What he wants is the dramatization of a vision, and it is not easy to explain. "I make a happening on the screen between music and images," he says. "I am very conscious of movement, the way the actor moves, the way the camera moves, choreography. Sometimes I fight against it, sometimes I don't.
"My characteristic as a director is to let the subject take over the film. If the subject is romantic and redblooded, I believe in handling it in a romantic, red blooded way. But working on The Boy Friend was more traumatic. No one knows how to make those musicals now, and the resources are inadequate." Russell himself not only wrote the treatment and screenplay for The Boy Friend and negotiated the $2.4 million financing, but also knew every bar of the music, checked every detail of props, makeup, costumes, even hair styles. He escorted Twiggy to her hairdresser to check her haircut for The Boy Friend, later embarked on a feud with her and her bearded mentor and manager Justin de Villeneuve. Twiggy at first called the whole experience "a nightmare." but now that the "cooling off" period is about over, she speaks more cheerfully of those days: "He believed in me. Sure, he shouted at me a couple of times. But he was usually quite up."

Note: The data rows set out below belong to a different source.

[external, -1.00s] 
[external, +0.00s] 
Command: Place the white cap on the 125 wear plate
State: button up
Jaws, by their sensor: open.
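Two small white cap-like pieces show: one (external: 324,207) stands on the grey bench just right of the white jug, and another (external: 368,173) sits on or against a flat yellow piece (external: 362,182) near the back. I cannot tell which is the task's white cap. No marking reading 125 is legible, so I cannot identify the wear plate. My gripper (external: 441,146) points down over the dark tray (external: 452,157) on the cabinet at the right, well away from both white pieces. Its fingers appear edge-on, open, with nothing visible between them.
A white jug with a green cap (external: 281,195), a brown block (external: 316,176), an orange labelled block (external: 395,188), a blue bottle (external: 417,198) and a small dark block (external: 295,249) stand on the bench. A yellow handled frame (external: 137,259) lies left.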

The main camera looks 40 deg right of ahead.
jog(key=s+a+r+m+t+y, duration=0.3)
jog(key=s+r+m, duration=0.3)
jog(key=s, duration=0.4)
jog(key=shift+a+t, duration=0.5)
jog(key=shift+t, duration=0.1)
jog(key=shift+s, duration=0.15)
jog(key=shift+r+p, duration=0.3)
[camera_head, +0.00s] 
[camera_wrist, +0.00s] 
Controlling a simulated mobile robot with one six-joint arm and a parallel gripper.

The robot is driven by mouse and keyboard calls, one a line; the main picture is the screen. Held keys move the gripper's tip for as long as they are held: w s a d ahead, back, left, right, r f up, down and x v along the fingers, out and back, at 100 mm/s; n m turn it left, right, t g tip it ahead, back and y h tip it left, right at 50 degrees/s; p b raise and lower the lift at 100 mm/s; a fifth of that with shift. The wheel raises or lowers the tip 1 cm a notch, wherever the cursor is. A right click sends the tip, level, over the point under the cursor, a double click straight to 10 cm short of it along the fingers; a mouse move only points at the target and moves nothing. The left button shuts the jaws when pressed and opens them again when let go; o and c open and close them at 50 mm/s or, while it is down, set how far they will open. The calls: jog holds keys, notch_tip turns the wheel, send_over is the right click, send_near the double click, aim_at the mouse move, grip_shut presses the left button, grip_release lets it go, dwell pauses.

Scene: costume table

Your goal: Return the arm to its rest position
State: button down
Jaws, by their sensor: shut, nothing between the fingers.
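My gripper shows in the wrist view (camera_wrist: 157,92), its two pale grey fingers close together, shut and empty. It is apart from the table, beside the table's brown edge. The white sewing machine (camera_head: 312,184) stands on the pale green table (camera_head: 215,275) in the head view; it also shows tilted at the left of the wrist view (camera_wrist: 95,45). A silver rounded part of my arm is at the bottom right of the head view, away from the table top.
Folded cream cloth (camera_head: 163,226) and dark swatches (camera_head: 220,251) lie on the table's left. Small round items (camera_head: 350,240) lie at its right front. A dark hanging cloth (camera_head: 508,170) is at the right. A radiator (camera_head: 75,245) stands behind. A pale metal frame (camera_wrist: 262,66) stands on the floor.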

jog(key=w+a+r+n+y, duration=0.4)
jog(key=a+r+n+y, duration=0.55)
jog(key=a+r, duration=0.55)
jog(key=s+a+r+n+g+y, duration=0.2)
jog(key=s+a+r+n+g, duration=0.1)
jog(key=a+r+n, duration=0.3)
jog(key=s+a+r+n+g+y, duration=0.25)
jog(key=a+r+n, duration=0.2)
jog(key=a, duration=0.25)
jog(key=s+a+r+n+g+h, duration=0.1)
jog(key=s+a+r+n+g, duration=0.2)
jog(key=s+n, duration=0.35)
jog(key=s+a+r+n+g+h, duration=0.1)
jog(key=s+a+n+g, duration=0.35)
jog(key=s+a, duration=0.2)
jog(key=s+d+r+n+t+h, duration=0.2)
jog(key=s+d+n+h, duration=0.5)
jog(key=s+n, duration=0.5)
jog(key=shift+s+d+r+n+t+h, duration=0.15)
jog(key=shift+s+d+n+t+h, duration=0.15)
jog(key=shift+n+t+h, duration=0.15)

Russell has always been quite up. He fell in love with film at age three, and at six was sometimes watching three movies a day. In nautical college he dismayed the commander by having the cadets do drag imitations of Betty Grable and Carmen Miranda. After a hitch in the R.A.F., he danced with the Norwegian ballet, finally took up still photography before making his name with BBC television biographies of artists.
Facing the prospect of directing his first American superstar, Barbra Streisand, in a film biography of Sarah Bernhardt, Russell says he finds all his movies equally nerve racking: "There is really no difference between nuns with no clothes on and tap dancers in goggles. It is all material."